WORK INSTRUCTIONS:
Select all lines in the records that include "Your".

Recorded robot episodes:
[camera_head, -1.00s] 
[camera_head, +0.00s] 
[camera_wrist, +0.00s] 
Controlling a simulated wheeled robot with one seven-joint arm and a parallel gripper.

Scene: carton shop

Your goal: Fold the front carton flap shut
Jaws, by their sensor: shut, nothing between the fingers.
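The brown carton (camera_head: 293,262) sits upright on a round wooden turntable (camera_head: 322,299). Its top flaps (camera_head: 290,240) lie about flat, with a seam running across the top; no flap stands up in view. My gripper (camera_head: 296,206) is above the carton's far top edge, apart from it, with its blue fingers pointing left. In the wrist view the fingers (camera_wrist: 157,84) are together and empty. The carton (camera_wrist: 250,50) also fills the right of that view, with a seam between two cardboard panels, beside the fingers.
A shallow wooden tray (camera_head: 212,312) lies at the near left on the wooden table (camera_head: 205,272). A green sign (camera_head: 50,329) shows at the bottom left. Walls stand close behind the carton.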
...
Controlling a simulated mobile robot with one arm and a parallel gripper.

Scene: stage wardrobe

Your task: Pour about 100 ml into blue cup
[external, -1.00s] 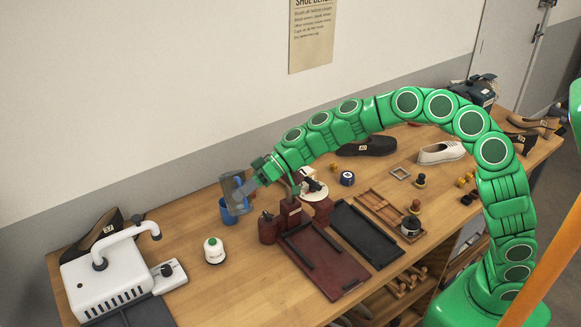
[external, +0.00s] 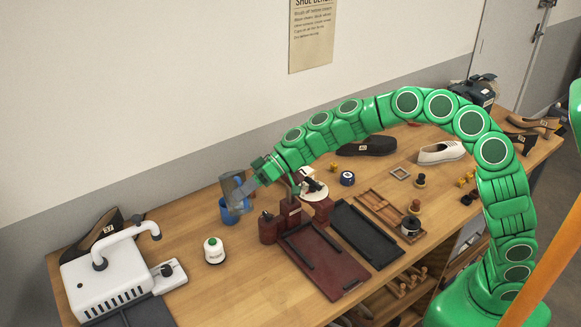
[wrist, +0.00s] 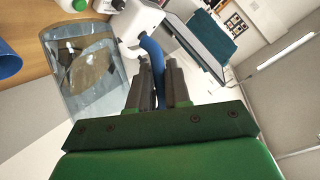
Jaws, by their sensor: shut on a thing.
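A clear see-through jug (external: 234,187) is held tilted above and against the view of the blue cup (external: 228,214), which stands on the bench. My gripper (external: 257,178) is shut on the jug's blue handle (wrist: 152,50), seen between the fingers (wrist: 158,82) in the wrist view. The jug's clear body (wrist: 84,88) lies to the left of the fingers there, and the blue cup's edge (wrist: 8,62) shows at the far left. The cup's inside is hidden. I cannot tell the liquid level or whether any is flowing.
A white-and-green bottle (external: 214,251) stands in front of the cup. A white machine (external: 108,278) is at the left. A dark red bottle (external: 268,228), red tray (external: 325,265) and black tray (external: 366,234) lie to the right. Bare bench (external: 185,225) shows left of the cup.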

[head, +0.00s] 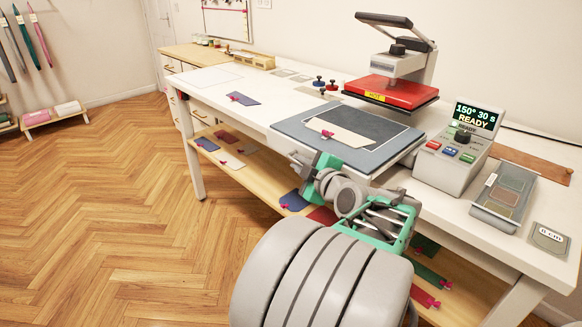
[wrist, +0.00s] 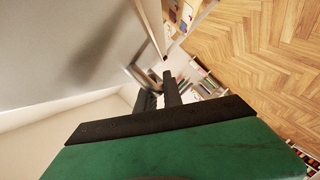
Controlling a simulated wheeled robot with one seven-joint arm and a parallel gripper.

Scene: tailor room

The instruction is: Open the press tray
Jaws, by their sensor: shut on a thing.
--
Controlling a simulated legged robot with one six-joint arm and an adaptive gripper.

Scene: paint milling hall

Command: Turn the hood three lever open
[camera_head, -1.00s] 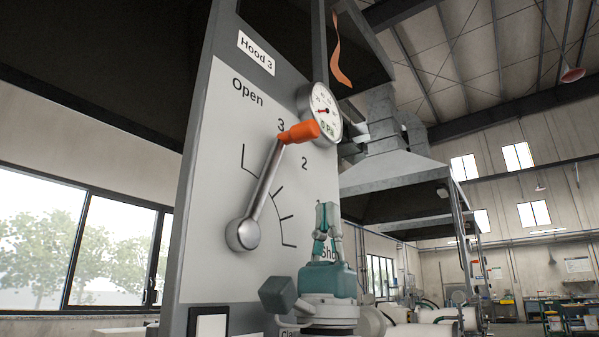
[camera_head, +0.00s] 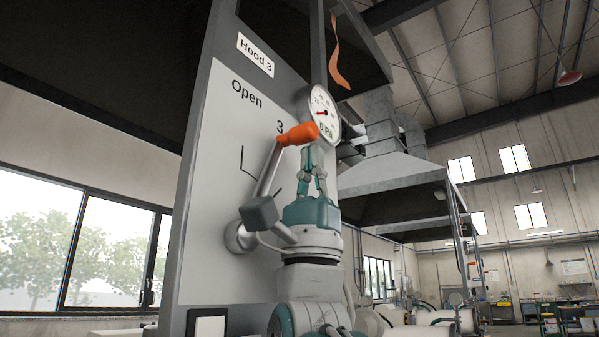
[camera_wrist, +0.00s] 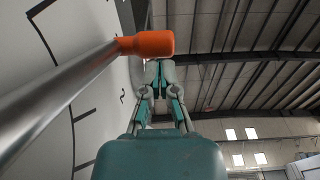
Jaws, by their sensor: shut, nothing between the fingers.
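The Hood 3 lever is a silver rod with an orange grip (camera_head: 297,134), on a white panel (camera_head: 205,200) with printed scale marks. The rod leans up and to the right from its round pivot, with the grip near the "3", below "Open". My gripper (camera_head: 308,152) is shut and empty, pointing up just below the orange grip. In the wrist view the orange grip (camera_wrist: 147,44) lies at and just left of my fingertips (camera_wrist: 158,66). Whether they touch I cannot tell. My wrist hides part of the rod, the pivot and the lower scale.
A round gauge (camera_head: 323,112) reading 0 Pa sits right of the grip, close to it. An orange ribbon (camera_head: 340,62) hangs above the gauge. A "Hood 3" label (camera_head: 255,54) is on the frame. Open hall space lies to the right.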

RESPONSE TO THE EXERCISE:
Your goal: Fold the front carton flap shut
Your task: Pour about 100 ml into blue cup

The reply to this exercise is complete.